======== Dataset content

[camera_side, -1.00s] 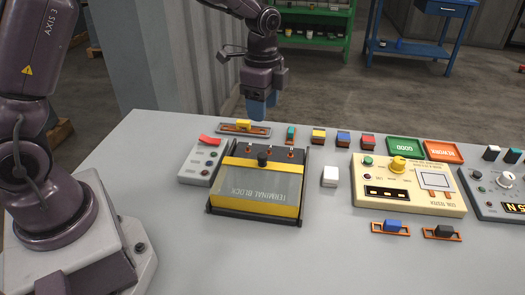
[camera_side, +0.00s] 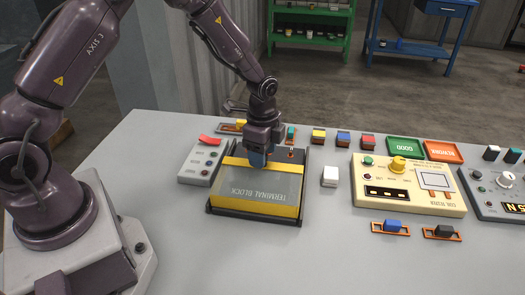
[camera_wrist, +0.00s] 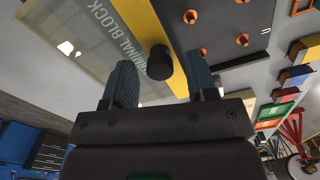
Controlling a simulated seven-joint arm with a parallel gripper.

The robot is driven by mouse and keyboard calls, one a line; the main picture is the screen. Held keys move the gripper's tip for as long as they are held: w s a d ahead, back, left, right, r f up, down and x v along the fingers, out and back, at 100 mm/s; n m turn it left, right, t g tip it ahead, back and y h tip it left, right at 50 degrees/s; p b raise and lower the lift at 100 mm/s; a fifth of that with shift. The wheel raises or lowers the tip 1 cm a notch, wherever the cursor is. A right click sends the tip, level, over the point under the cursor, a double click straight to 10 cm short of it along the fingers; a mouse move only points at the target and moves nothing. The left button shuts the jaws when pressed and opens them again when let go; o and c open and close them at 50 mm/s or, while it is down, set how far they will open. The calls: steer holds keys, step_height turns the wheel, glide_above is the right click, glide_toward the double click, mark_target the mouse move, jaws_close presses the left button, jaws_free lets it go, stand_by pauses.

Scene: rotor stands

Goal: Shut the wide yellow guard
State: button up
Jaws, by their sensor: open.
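The wide yellow guard (camera_side: 285,170) is a flat frame with a clear panel and yellow bars, lying on a dark box lettered TERMINAL BLOCK. Its far yellow bar also shows in the wrist view (camera_wrist: 142,22), with a round black knob (camera_wrist: 160,64) on it. Orange terminals (camera_wrist: 242,40) lie uncovered on the dark strip beyond that bar. My gripper (camera_side: 257,160) is low over the far bar and hides the knob in the side view. In the wrist view, its open blue fingers (camera_wrist: 163,80) stand on either side of the knob, with gaps showing.
A grey panel with a red switch (camera_side: 209,140) stands close at the left. A white block (camera_side: 330,177) and the cream tester (camera_side: 440,190) stand at the right. Several small coloured blocks line the back.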

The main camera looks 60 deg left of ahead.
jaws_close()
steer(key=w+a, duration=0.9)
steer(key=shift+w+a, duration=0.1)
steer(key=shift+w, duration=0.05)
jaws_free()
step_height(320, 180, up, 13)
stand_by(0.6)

================

Exercise directions: Provide an exact reproduction of only those lines that start at the line containing "Scene: rotor stands" and end at the line containing "State: button up", inclusive.

Task output:
Scene: rotor stands

Goal: Shut the wide yellow guard
State: button up

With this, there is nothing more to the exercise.